▸ Set exercise
Note how many lines include the word "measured", and give that number by itself.

▸ Data provided
------------------------------------------------------------
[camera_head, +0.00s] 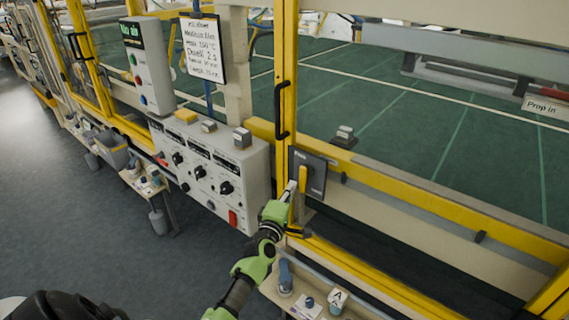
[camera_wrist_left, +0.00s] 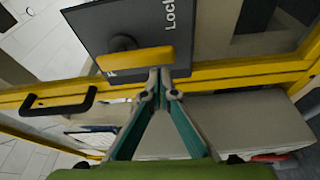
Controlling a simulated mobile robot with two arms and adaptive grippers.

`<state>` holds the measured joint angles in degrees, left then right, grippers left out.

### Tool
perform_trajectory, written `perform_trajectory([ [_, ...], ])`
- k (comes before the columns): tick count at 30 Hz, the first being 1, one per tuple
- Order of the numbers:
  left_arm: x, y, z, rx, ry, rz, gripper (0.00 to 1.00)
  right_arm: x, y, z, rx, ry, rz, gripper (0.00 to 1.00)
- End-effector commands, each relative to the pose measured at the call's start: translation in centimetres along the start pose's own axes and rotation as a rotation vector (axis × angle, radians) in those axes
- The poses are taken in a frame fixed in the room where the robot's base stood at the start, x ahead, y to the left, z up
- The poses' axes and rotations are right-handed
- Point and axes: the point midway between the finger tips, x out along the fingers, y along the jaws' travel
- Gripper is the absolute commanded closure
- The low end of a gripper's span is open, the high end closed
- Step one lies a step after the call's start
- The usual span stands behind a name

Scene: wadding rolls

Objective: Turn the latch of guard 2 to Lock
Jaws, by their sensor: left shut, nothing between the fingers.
------------------------------------------------------------
▸ Task output
2